Requirement: Using the material below, print a verbatim copy of every line from the one containing "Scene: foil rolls" through the one containing "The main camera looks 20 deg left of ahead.", inclusive, and omit the pictures.

Data for this exercise:
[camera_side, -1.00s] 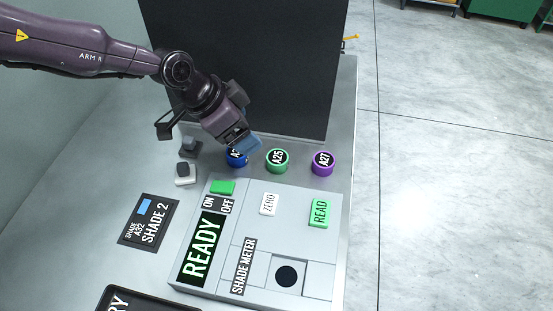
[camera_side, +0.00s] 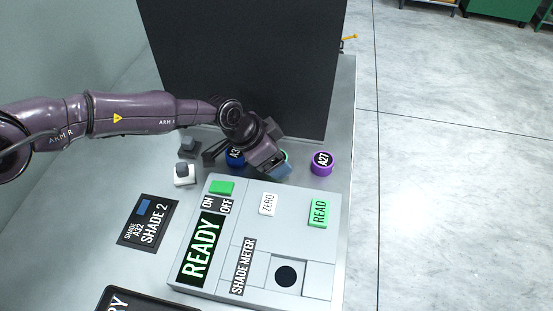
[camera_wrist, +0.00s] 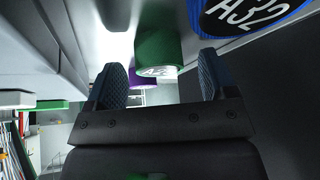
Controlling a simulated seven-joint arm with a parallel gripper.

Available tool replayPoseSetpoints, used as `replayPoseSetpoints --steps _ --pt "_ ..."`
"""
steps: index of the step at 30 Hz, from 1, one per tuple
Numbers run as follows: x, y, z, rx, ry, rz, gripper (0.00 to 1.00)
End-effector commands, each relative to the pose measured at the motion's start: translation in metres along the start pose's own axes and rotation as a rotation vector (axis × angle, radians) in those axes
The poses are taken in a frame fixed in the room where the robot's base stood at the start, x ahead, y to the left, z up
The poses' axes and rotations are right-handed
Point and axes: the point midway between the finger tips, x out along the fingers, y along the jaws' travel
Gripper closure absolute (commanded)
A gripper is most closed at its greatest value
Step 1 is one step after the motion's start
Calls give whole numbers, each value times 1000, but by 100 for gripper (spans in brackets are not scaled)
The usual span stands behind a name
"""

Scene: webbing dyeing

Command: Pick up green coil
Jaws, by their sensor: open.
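The green coil (camera_side: 286,155) is almost wholly hidden behind my gripper in the side view; only a sliver of its green rim shows. In the wrist view the green coil (camera_wrist: 157,42) shows in line with the gap between my two fingers, with part of its white label visible. My gripper (camera_side: 279,170) is low over the coil's spot, tilted down to the right. In the wrist view its fingers (camera_wrist: 161,76) stand apart with nothing gripped. I cannot tell whether the fingertips reach down around the coil.
A blue coil (camera_side: 235,157) stands just left of my gripper and a purple coil (camera_side: 322,163) to its right. The shade meter (camera_side: 255,215) lies close in front. A black panel (camera_side: 240,65) rises behind. Small grey-and-white blocks (camera_side: 185,174) stand at left.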

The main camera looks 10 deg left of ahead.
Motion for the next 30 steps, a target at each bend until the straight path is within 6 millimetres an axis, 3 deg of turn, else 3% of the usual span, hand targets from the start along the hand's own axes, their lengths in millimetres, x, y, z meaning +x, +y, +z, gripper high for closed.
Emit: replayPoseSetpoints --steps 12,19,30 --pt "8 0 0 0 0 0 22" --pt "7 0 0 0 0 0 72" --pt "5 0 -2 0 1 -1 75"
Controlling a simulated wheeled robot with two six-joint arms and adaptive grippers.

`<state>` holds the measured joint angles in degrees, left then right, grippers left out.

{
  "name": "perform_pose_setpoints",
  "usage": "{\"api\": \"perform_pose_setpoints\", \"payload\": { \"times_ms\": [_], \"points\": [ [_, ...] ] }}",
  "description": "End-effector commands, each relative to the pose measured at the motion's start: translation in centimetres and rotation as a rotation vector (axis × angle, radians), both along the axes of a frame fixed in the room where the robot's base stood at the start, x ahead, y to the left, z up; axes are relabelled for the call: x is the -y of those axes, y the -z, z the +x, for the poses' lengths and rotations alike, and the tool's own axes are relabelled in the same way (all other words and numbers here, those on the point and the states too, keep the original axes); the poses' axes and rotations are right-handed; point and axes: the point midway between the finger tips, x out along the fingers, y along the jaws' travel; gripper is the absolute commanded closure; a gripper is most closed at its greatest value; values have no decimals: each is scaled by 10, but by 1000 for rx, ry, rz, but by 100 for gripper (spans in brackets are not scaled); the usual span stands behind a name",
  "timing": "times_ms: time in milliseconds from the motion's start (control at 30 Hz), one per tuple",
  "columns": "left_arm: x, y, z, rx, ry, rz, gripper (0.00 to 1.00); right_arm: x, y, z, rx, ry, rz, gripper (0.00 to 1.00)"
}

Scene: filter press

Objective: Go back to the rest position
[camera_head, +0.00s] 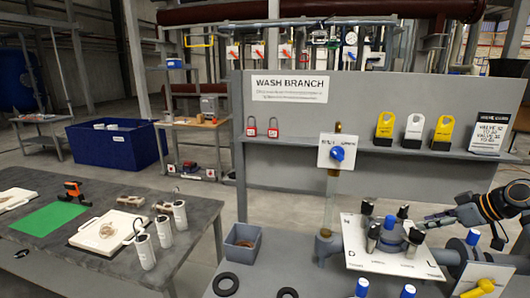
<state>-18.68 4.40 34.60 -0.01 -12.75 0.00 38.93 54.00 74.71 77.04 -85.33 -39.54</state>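My right gripper (434,219) comes in from the right edge on a dark arm. It points left, over or beside the right end of a white panel (365,258) carrying dark and blue-topped knobs. It is small and overlaps the things behind it, so I cannot tell whether its fingers are open or shut, or whether it touches a knob. I see nothing clearly held in it. My left gripper is not in view.
A grey upright board (300,180) with a WASH BRANCH sign (289,88) stands behind the bench. A yellow-handled valve (484,287) is at lower right.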

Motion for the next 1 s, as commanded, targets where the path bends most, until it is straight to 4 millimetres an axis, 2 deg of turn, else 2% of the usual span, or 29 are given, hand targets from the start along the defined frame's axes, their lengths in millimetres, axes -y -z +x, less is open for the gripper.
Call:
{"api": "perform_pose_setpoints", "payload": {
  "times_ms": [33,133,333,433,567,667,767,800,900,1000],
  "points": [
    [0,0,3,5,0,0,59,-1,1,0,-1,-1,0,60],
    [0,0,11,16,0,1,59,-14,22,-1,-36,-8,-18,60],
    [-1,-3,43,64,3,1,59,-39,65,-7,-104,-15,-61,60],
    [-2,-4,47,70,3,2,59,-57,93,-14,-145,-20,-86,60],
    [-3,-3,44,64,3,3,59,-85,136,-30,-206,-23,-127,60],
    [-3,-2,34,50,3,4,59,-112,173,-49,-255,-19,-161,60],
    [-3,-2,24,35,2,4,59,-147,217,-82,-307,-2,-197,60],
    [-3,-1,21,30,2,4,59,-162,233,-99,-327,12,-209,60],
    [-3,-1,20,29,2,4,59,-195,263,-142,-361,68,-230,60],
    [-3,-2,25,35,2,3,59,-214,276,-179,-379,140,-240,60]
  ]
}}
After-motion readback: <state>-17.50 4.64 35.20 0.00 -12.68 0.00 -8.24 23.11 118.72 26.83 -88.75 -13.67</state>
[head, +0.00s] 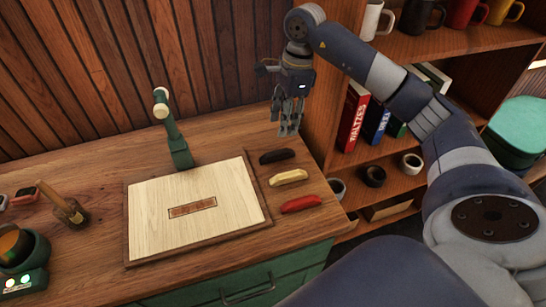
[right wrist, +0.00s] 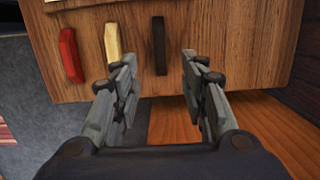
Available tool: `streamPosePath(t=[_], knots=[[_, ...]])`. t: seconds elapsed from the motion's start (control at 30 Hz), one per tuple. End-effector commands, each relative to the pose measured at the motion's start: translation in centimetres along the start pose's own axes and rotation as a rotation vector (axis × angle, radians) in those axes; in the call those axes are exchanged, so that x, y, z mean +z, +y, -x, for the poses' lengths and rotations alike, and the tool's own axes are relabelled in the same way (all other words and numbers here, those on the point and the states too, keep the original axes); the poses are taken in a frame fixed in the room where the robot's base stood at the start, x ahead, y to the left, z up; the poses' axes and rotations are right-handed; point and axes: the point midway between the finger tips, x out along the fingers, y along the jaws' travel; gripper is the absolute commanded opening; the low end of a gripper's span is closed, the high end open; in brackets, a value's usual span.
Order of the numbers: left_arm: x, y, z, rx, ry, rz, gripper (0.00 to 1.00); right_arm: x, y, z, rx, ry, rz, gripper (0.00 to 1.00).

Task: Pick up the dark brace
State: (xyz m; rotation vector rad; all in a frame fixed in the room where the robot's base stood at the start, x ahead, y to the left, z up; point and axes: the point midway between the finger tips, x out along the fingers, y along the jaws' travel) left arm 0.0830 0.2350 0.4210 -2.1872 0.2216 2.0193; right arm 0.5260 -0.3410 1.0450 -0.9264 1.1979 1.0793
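The dark brace (head: 277,156) lies on the wooden bench, the farthest back of three braces to the right of the pale board. It also shows in the right wrist view (right wrist: 159,46), upright in the picture and ahead of the fingers. My right gripper (head: 289,130) hangs behind and above it, pointing down. In the right wrist view its fingers (right wrist: 158,70) are spread apart with nothing between them, and the brace lies in line with the gap. My left gripper is in neither view.
A cream brace (head: 288,177) and a red brace (head: 300,204) lie in front of the dark one. The pale board (head: 190,238) with a dark-framed edge and a green lamp-like stand (head: 178,147) are to the left. A shelf with books (head: 353,115) and mugs stands right of the bench.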

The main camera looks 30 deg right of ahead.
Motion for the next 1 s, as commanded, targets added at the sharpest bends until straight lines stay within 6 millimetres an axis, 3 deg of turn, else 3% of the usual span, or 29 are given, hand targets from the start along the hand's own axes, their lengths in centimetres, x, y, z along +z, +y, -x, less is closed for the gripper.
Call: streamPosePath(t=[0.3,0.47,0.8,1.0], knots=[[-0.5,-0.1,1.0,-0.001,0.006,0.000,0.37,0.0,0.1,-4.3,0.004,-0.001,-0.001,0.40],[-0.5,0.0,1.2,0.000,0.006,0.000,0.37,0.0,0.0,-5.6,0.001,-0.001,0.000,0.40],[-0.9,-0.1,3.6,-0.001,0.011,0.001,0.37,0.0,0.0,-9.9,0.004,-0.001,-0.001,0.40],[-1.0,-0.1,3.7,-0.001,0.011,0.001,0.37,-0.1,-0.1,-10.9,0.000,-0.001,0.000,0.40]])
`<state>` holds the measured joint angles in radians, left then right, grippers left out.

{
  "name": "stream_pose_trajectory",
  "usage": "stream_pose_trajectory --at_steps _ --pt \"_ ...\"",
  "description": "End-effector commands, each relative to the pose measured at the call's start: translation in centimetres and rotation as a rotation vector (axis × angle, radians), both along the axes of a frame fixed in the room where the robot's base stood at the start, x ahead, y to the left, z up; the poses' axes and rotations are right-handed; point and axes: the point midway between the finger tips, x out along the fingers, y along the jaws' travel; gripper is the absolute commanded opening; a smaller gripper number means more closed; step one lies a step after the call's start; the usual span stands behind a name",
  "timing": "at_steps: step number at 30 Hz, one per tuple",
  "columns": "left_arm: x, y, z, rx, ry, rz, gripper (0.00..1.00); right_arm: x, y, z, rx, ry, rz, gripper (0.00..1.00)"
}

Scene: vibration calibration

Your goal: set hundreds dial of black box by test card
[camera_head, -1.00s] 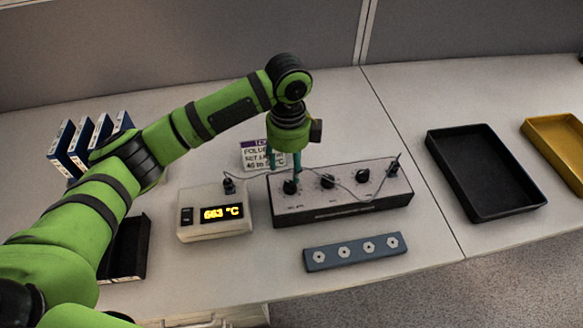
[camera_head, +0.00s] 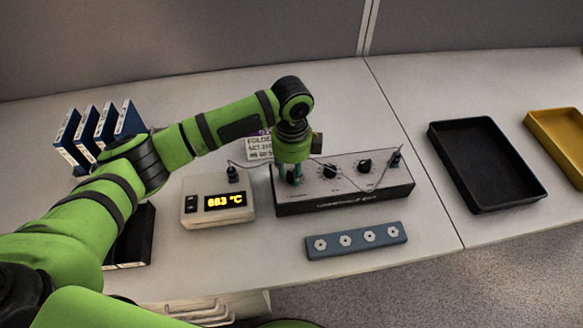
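The black box (camera_head: 345,203) has a grey top with several black dials and stands mid-table. Its leftmost dial (camera_head: 293,177) is partly hidden under my left gripper (camera_head: 290,172). The gripper points down with its teal fingers around or right beside that dial; I cannot tell whether they touch it. The middle dial (camera_head: 330,171) and a dial to its right (camera_head: 364,166) are in view. The test card (camera_head: 259,147) stands behind the box, partly covered by my gripper, its text too small to read fully. My right gripper is not in view.
A white meter (camera_head: 217,203) with a lit display reading about 663 °C stands left of the box, wired to it. A blue-grey strip (camera_head: 356,241) with several nuts lies in front. A black tray (camera_head: 487,165) and a yellow tray (camera_head: 560,143) are at right. Blue-white binders (camera_head: 98,133) stand at left.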

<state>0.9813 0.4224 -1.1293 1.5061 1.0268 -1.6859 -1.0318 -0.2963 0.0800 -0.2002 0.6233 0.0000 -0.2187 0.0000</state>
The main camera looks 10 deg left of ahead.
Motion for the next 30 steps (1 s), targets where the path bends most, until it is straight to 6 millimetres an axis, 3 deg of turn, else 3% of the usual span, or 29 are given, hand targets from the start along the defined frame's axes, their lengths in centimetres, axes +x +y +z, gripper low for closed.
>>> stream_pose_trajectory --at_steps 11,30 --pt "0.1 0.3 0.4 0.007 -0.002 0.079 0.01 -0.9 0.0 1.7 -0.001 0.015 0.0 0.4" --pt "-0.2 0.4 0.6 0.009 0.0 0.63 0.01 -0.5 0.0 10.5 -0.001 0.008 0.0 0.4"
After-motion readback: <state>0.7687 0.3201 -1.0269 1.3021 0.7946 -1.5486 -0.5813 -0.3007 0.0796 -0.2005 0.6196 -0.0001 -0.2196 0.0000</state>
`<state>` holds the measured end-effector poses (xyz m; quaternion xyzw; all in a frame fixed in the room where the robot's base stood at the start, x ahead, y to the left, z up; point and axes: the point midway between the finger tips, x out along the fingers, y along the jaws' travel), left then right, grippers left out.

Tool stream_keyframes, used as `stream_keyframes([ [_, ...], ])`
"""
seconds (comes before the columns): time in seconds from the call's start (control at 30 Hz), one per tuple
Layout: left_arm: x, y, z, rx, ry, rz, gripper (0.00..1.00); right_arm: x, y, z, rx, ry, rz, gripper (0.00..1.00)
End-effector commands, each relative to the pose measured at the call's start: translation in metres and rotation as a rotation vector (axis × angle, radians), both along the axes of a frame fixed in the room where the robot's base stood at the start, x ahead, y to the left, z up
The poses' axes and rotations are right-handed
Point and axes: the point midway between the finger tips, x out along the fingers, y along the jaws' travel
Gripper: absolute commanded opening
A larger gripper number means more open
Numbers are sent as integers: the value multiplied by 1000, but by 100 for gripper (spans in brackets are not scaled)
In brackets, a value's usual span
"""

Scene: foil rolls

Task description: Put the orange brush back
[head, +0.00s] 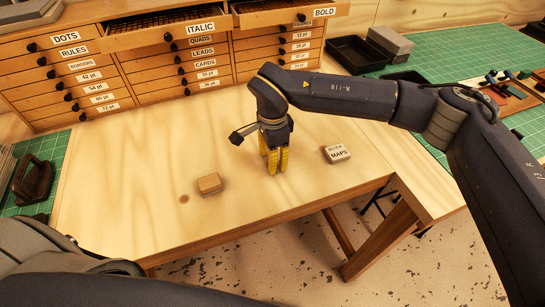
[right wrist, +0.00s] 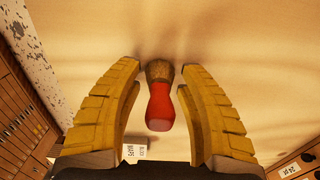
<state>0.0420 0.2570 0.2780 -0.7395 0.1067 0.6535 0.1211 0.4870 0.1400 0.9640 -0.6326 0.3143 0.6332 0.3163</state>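A small brush (right wrist: 160,108) with a red-orange handle and a tan-brown end shows in the right wrist view, between the two yellow fingers of my right gripper (right wrist: 163,70). The fingers are apart, with a gap on each side of the brush. The handle end is nearer the camera, the brown end nearer the table. In the head view my right gripper (head: 273,161) points down at the middle of the wooden table (head: 130,210), and its fingers hide the brush. My left arm shows at the lower left, its gripper out of view.
A small wooden block (head: 210,184) lies left of my right gripper, and a block labelled MAPS (head: 337,154) lies right. A drawer cabinet (head: 120,75) stands behind, with the ITALIC (head: 190,32) and BOLD (head: 290,15) drawers pulled out. A black tray (head: 355,53) sits on the green mat.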

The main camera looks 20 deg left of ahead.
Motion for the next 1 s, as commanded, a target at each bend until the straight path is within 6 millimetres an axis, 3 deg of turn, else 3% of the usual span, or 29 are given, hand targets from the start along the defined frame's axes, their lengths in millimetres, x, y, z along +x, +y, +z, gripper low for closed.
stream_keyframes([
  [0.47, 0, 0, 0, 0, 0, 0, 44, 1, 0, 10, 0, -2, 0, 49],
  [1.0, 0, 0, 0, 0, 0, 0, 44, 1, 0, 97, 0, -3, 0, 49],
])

Written reply:
Scene: foil rolls

Task description: Put the orange brush back
[head, +0.00s] 
[right wrist, +0.00s] 
<state>0.0420 0.2570 0.2780 -0.7395 0.1067 0.6535 0.1211 0.4870 0.1400 0.9640 -0.6326 0.3143 0.6332 0.3163</state>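A small brush (right wrist: 160,108) with a red-orange handle and a tan-brown end shows in the right wrist view, between the two yellow fingers of my right gripper (right wrist: 163,70). The fingers are apart, with a gap on each side of the brush. The handle end is nearer the camera, the brown end nearer the table. In the head view my right gripper (head: 273,161) points down at the middle of the wooden table (head: 130,210), and its fingers hide the brush. My left arm shows at the lower left, its gripper out of view.
A small wooden block (head: 210,184) lies left of my right gripper, and a block labelled MAPS (head: 337,154) lies right. A drawer cabinet (head: 120,75) stands behind, with the ITALIC (head: 190,32) and BOLD (head: 290,15) drawers pulled out. A black tray (head: 355,53) sits on the green mat.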

The main camera looks 20 deg left of ahead.

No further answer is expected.